Last night I dreamed of a rain-filled night after a rain-filled day. The ground was flooded; creeks swelled. In the dream I came home after work and stood in the hallway, dripping, when I heard a whining, buzzing noise from outside.
I took a flashlight and went out into the rain. The buzzing got louder and I realized soft things were hitting me like raindrops, but they were coming from in front of me. Ahead in the flashlight beam a black river poured up into the air from a rain-carved hole in the ground: hundreds and hundreds, thousands, of angry hornets streaming into the night. There were so many they were bumping into me as they swarmed the hole.
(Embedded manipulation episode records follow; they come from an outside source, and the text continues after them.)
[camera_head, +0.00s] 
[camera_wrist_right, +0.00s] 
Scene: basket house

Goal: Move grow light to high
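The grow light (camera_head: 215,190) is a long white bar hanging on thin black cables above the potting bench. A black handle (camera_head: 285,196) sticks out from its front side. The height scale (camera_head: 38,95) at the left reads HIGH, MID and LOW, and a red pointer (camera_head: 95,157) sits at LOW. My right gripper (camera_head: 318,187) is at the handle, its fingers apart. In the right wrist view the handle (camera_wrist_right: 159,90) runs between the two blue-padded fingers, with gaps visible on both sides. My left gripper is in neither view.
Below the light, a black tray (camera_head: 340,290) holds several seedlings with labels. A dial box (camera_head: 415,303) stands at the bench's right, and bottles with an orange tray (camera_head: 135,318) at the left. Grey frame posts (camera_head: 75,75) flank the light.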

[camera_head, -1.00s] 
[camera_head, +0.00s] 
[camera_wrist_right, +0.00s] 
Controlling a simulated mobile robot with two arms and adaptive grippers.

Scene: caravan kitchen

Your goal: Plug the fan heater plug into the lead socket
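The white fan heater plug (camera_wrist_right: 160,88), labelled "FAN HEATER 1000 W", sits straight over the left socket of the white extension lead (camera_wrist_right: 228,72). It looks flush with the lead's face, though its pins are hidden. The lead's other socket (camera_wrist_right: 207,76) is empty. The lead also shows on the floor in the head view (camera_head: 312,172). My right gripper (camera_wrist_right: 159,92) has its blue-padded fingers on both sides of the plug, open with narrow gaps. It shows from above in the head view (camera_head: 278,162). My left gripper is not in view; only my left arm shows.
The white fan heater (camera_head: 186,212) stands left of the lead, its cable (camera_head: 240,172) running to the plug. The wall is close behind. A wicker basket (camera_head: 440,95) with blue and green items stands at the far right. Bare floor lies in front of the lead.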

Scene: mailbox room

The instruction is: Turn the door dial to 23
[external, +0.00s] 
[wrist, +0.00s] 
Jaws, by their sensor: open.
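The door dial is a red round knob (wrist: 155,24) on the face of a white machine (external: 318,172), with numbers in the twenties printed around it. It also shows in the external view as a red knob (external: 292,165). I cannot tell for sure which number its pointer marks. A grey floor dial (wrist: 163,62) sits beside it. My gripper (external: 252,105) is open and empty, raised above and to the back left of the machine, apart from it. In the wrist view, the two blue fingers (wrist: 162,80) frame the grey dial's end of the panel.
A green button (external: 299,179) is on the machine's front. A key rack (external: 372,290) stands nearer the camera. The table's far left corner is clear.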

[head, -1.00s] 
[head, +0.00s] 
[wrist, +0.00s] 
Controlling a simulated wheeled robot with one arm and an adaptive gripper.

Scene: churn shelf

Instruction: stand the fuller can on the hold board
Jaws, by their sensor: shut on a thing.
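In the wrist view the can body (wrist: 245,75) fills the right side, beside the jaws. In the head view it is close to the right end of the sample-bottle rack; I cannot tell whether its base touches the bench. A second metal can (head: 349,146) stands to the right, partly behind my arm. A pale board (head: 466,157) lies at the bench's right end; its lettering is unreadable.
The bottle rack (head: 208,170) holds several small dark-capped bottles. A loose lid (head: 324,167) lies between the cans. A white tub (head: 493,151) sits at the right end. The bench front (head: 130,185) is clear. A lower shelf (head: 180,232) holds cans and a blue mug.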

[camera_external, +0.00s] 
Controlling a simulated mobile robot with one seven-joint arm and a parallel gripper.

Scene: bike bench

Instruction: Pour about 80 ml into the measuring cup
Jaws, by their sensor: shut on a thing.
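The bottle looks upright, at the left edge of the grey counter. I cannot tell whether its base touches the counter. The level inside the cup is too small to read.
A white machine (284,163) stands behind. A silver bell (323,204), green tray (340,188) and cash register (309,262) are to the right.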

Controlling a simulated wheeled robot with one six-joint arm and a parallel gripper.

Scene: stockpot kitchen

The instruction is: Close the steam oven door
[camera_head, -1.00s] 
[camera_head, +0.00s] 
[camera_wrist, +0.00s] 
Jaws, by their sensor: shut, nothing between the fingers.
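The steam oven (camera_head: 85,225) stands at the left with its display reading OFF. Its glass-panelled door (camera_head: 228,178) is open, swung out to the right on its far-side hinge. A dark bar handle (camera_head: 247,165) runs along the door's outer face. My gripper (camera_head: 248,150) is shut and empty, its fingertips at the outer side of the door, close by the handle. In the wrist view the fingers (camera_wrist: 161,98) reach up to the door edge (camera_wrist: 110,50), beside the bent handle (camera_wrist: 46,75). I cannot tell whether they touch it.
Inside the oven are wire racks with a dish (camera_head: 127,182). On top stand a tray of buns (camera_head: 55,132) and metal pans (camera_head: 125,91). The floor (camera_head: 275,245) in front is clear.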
I ran back to the house but the rain had softened the ground and sinkholes opened up in what I had thought was solid bedrock, rooty darkness below. I got back inside -- the power was out -- and the hardwood floor buckled, sagged, and collapsed. Holes opened in each room like empty tooth sockets, and I stood in the hallway and shone my light down.
Below the house was an old basement. It must have been sealed off when the old house was refurbished: armchairs with doilies pulled around a footstool; a table with a brown cloth and dishes and silverware, waxy lumps of candles; a Victrola; water-pulped books in Zs on ornate shelves. The whole place -- it was as big as the ground floor of the house -- was knee-deep in rainwater and still filling. Our clean, rebuilt house had been sitting atop this old, old room with everything still in it but the people, and it rotted away under the house like an abcessed tooth, until this night of Old Testament rain had finally washed off the smiling mask of the house above it and it gaped open to the world.